EXERCISE BRIEF
Would you repeat the listing exactly but omit every picture?

DATA BLOCK
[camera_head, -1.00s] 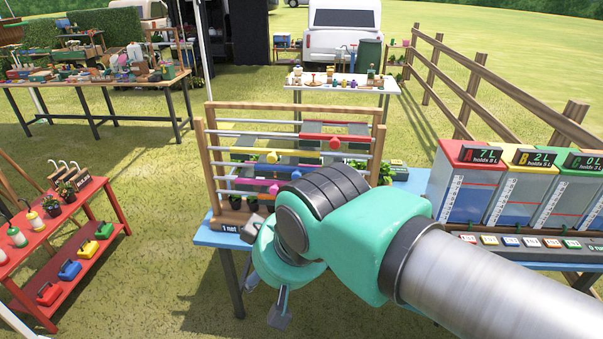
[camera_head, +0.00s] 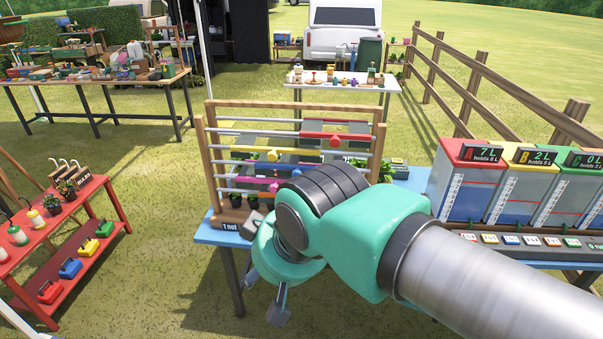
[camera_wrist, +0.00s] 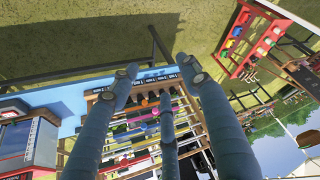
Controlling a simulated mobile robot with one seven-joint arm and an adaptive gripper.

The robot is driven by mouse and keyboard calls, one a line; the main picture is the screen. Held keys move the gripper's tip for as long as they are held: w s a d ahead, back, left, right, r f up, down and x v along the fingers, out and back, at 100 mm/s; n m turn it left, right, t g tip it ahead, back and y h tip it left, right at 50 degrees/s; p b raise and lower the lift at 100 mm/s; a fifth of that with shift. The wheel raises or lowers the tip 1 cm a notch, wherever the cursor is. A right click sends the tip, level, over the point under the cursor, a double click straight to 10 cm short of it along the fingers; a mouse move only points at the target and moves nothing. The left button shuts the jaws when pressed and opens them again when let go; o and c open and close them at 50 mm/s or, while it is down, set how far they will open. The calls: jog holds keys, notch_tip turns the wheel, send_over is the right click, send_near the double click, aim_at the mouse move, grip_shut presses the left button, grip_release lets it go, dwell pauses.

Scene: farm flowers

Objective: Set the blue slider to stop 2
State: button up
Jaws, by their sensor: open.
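The blue slider (camera_head: 285,169) sits on a rod of the wooden slider frame (camera_head: 202,160), between the yellow slider (camera_head: 273,155) above and the pink slider (camera_head: 258,181) below. A red slider (camera_head: 322,138) is on a higher rod. My arm hides the lower right part of the frame. My gripper (camera_head: 264,296) hangs open and empty in front of the blue table's near edge, apart from the sliders. In the wrist view my gripper (camera_wrist: 158,78) has its fingers spread, with the frame (camera_wrist: 182,112) beyond them. I cannot make out the stop numbers.
The frame stands on a blue table (camera_head: 205,236). Coloured measuring bins (camera_head: 470,190) and a row of buttons (camera_head: 505,240) are at the right. A red shelf (camera_head: 95,255) with pots and coloured items stands at the left. Grass between shelf and table is clear.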

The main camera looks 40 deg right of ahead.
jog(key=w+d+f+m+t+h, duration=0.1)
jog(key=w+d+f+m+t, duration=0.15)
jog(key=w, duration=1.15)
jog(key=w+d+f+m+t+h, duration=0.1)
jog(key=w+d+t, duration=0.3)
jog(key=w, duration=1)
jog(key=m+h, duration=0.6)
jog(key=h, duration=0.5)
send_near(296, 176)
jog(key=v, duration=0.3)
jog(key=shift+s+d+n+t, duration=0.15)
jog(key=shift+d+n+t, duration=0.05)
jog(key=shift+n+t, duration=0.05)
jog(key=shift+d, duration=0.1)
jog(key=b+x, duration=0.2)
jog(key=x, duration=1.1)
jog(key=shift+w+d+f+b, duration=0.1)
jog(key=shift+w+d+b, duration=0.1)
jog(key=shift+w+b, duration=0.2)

RESULT BELOW
[camera_head, -1.00s] 
[camera_head, +0.00s] 
[camera_wrist, +0.00s] 
Controlling a simulated mobile robot with one seven-joint arm and an adaptive gripper.

The robot is driven by mouse and keyboard calls, one a line; the main picture is the screen. Held keys move the gripper's tip for as long as they are held: w s a d ahead, back, left, right, r f up, down and x v along the fingers, out and back, at 100 mm/s; n m turn it left, right, t g tip it ahead, back and y h tip it left, right at 50 degrees/s; p b raise and lower the lift at 100 mm/s; a fifth of that with shift. The wheel raises or lowers the tip 1 cm a notch, wherever the cursor is. A right click sends the tip, level, over the point under the cursor, a double click straight to 10 cm short of it along the fingers; a mouse move only points at the target and moves nothing. The left button shuts the jaws when pressed and opens them again when let go; o and c open and close them at 50 mm/s or, while it is down, set how far they will open. The calls: jog holds keys, notch_tip turns the wheel, send_over is the right click, send_near the double click, aim_at the mouse move, grip_shut presses the left button, grip_release lets it go, dwell pauses.

Scene: farm flowers

Objective: Set the blue slider to stop 2
State: button up
Jaws, by their sensor: open.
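The blue slider (camera_head: 285,169) sits on a rod of the wooden slider frame (camera_head: 202,160), between the yellow slider (camera_head: 273,155) above and the pink slider (camera_head: 258,181) below. A red slider (camera_head: 322,138) is on a higher rod. My arm hides the lower right part of the frame. My gripper (camera_head: 264,296) hangs open and empty in front of the blue table's near edge, apart from the sliders. In the wrist view my gripper (camera_wrist: 158,78) has its fingers spread, with the frame (camera_wrist: 182,112) beyond them. I cannot make out the stop numbers.
The frame stands on a blue table (camera_head: 205,236). Coloured measuring bins (camera_head: 470,190) and a row of buttons (camera_head: 505,240) are at the right. A red shelf (camera_head: 95,255) with pots and coloured items stands at the left. Grass between shelf and table is clear.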

The main camera looks 40 deg right of ahead.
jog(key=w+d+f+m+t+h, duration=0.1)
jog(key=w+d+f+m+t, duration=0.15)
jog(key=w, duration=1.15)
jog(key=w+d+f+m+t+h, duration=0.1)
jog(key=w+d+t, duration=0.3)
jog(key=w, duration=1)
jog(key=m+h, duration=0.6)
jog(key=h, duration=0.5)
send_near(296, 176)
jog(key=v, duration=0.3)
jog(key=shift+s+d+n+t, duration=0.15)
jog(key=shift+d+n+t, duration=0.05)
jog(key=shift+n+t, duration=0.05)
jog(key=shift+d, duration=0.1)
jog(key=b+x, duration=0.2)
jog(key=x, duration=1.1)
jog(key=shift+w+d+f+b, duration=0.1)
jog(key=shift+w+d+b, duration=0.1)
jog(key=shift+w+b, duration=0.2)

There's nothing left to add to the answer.